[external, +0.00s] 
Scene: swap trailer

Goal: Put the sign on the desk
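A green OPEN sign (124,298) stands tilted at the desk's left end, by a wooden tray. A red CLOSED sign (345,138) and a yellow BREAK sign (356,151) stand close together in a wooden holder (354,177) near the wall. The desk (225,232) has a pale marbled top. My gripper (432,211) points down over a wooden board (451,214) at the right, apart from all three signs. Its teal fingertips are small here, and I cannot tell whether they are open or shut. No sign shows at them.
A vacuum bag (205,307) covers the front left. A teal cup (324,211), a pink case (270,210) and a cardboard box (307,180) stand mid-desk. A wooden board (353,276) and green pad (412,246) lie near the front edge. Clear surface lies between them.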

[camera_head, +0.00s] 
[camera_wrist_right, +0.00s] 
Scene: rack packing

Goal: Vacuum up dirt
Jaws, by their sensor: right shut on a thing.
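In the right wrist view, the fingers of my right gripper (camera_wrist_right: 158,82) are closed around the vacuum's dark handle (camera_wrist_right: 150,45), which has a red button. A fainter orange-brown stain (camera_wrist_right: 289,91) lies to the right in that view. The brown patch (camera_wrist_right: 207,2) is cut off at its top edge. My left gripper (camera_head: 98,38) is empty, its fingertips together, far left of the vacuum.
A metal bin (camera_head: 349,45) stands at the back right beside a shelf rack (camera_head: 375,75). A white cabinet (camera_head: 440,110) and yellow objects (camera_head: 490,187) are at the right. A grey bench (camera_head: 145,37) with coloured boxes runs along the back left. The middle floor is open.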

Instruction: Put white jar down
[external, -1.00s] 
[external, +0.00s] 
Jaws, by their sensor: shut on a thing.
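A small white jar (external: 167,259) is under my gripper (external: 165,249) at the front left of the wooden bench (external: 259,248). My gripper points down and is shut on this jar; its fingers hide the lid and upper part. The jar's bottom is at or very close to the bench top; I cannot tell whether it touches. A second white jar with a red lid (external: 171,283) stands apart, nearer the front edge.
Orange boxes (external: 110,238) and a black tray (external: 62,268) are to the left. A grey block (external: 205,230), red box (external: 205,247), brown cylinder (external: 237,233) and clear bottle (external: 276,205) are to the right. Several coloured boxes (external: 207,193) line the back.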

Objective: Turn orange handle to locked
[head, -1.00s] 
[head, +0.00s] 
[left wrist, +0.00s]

Exercise details:
Write out the entire listing exactly.

Written response:
[external, +0.00s] 
Scene: swap trailer

Goal: Put the sign on the desk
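A green OPEN sign (124,298) stands tilted at the desk's left end, by a wooden tray. A red CLOSED sign (345,138) and a yellow BREAK sign (356,151) stand close together in a wooden holder (354,177) near the wall. The desk (225,232) has a pale marbled top. My gripper (432,211) points down over a wooden board (451,214) at the right, apart from all three signs. Its teal fingertips are small here, and I cannot tell whether they are open or shut. No sign shows at them.
A vacuum bag (205,307) covers the front left. A teal cup (324,211), a pink case (270,210) and a cardboard box (307,180) stand mid-desk. A wooden board (353,276) and green pad (412,246) lie near the front edge. Clear surface lies between them.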

[camera_head, +0.00s] 
[camera_wrist_right, +0.00s] 
Scene: rack packing

Goal: Vacuum up dirt
Jaws, by their sensor: right shut on a thing.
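In the right wrist view, the fingers of my right gripper (camera_wrist_right: 158,82) are closed around the vacuum's dark handle (camera_wrist_right: 150,45), which has a red button. A fainter orange-brown stain (camera_wrist_right: 289,91) lies to the right in that view. The brown patch (camera_wrist_right: 207,2) is cut off at its top edge. My left gripper (camera_head: 98,38) is empty, its fingertips together, far left of the vacuum.
A metal bin (camera_head: 349,45) stands at the back right beside a shelf rack (camera_head: 375,75). A white cabinet (camera_head: 440,110) and yellow objects (camera_head: 490,187) are at the right. A grey bench (camera_head: 145,37) with coloured boxes runs along the back left. The middle floor is open.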

Instruction: Put white jar down
[external, -1.00s] 
[external, +0.00s] 
Jaws, by their sensor: shut on a thing.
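A small white jar (external: 167,259) is under my gripper (external: 165,249) at the front left of the wooden bench (external: 259,248). My gripper points down and is shut on this jar; its fingers hide the lid and upper part. The jar's bottom is at or very close to the bench top; I cannot tell whether it touches. A second white jar with a red lid (external: 171,283) stands apart, nearer the front edge.
Orange boxes (external: 110,238) and a black tray (external: 62,268) are to the left. A grey block (external: 205,230), red box (external: 205,247), brown cylinder (external: 237,233) and clear bottle (external: 276,205) are to the right. Several coloured boxes (external: 207,193) line the back.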

Objective: Turn orange handle to locked
[head, -1.00s] 
[head, +0.00s] 
[left wrist, +0.00s]

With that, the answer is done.